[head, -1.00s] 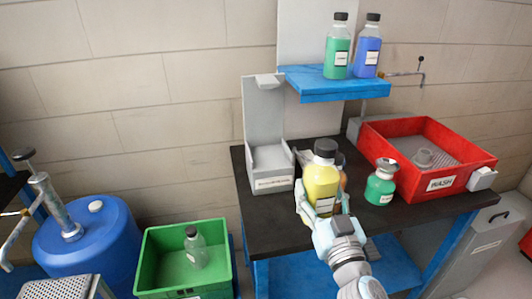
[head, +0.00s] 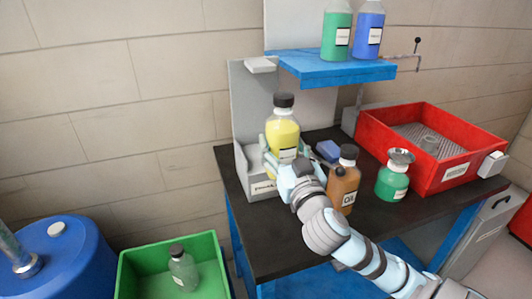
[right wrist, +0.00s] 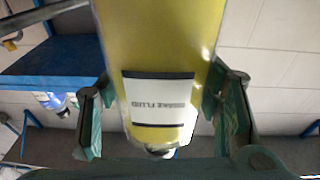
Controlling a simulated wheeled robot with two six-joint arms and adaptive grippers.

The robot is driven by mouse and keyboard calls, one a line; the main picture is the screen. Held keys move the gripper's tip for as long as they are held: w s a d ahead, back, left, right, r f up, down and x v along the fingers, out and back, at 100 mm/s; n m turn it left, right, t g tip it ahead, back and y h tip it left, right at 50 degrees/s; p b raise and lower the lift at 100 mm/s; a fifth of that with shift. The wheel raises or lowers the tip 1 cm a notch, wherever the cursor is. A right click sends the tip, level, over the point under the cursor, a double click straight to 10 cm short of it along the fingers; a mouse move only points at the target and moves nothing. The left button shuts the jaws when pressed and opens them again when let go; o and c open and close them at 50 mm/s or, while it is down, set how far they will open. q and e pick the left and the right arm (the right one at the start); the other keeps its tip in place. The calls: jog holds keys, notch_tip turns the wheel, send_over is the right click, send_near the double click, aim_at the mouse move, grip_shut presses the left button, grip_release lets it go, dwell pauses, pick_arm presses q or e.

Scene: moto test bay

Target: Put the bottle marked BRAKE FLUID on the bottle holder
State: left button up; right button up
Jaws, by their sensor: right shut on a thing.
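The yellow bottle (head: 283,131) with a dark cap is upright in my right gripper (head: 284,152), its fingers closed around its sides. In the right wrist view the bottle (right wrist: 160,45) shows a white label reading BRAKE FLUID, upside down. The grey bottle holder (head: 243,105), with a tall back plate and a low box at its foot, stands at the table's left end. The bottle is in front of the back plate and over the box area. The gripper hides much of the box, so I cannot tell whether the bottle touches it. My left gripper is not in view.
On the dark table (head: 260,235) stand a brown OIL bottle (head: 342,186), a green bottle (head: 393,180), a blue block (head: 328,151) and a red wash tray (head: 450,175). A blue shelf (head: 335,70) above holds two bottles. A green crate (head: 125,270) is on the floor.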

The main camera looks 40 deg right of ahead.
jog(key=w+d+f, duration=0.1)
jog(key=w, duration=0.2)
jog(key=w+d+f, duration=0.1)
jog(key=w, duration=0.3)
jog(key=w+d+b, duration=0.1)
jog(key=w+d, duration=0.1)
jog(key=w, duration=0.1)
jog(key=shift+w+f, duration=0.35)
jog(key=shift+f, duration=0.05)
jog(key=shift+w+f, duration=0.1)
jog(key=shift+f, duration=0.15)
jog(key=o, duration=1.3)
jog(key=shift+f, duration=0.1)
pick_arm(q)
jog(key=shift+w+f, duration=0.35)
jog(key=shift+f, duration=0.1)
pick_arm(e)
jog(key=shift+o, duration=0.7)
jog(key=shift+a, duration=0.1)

--

_Exercise requirements_
Copy the data word for word. Pictures do not go in the copy.

_Output for this task_
[head, -1.00s] 
[head, +0.00s] 
[right wrist, +0.00s] 
Controlling a simulated wheeled robot with two six-joint arms and adaptive grippers.

The robot is driven by mouse and keyboard calls, one a line; the main picture is the screen. Held keys move the gripper's tip for as long as they are held: w s a d ahead, back, left, right, r f up, down and x v along the fingers, out and back, at 100 mm/s; n m turn it left, right, t g tip it ahead, back and y h tip it left, right at 50 degrees/s; p b raise and lower the lift at 100 mm/s; a fifth of that with shift. The wheel raises or lowers the tip 1 cm a notch, wherever the cursor is. A right click sends the tip, level, over the point under the cursor, a double click straight to 10 cm short of it along the fingers; a mouse move only points at the target and moves nothing. The left button shuts the jaws when pressed and opens them again when let go; o and c open and close them at 50 mm/s or, while it is down, set how far they will open. q and e pick the left and the right arm (the right one at the start); the other keeps its tip in place. The calls: jog holds keys, notch_tip turns the wheel, send_over is the right click, send_near the double click, aim_at the mouse move, grip_shut presses the left button, grip_release lets it go, dwell pauses, pick_arm presses q or e.

Scene: moto test bay

Target: Put the bottle marked BRAKE FLUID on the bottle holder
State: left button up; right button up
Jaws, by their sensor: right shut on a thing.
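The yellow bottle (head: 283,131) with a dark cap is upright in my right gripper (head: 284,152), its fingers closed around its sides. In the right wrist view the bottle (right wrist: 160,45) shows a white label reading BRAKE FLUID, upside down. The grey bottle holder (head: 243,105), with a tall back plate and a low box at its foot, stands at the table's left end. The bottle is in front of the back plate and over the box area. The gripper hides much of the box, so I cannot tell whether the bottle touches it. My left gripper is not in view.
On the dark table (head: 260,235) stand a brown OIL bottle (head: 342,186), a green bottle (head: 393,180), a blue block (head: 328,151) and a red wash tray (head: 450,175). A blue shelf (head: 335,70) above holds two bottles. A green crate (head: 125,270) is on the floor.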

The main camera looks 40 deg right of ahead.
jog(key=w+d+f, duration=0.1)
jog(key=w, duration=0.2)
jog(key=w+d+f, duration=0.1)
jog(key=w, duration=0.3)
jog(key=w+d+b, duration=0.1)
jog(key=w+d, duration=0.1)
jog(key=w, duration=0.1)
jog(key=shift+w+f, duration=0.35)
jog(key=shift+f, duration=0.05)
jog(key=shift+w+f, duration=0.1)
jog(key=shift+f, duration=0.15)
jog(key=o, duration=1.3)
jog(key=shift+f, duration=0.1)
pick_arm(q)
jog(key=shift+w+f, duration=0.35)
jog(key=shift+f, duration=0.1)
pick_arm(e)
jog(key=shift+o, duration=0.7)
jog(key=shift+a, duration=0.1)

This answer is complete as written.